ロサンゼルス講和条約が発効した1952年(昭和27年)4月28日まで、朝鮮半島は国際法上日本国の領土であり、また、「3314(XXIX) 侵略の定義」は1974年12月14日の2319回国連総会議決議により定立されたものですから、1950年の朝鮮戦争は、国際法上は、北のならず者が南を攻めてきた国内戦争に過ぎないのではないでしょうか? その時の安保理決議にどのような表現がされているか知りませんが、朝鮮戦争の戦犯が訴追されていないから「侵略行為」は未だ確定した分けではないですね。
更に言うと、イラク戦争を「3314(XXIX) 侵略の定義」に照らせば、先に武力攻撃を仕掛けたアメリカのブッシュ政権の「侵略戦争」であり、ブッシュ大統領など戦争遂行の謀議に参加した者や戦争の遂行を指揮した者は「戦争犯罪人」の嫌疑が濃厚だと私は思います。

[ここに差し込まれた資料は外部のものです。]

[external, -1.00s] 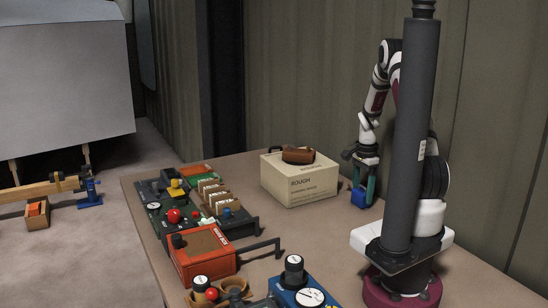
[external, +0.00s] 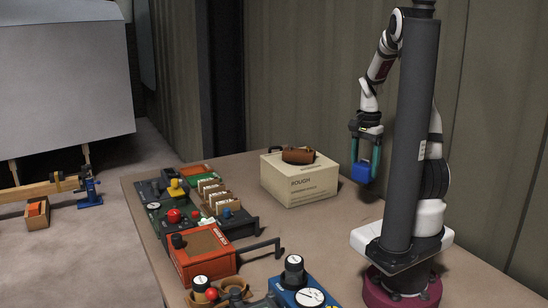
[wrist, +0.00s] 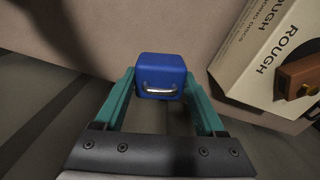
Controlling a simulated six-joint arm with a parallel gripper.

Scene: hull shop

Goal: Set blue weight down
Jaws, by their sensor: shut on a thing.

尚、「日本が戦後、指導者を裁かれ処刑され、戦犯国の汚名を着る屈辱に耐えてきたのも、…」と仰いますが、日本は「敗戦国」ではありますが「戦犯国」ではないことは法学の原理原則をにてらせば明白であり、また、いわゆる「A級戦犯」は、逆縁ではありますが、戦争観を改革した功労者であり、何時までも屈辱に感ずることはなく、そもそも、日本国民全体が戦争犯罪人であろうわけはないと私は認識しており、「慰安婦問題」についても然りです、勿論、個々の国民が日本に生まれた宿業としての業罪に対して「贖罪」する態度を示す必要はありますが…。
因みに、刑法または刑罰規則に違反する国家的な犯罪に対して、国または国の機関の構成員のうち、その犯罪に関与した個人を刑事訴追することはできるは、その犯罪に関係した国または国の機関を訴追することはできないという法学の基本事項は、一昨年頃、東京地方検察局から教えていただきましたが、「極東国際軍事裁判所憲章(条例)」にもそのことが明確に規定してありますね。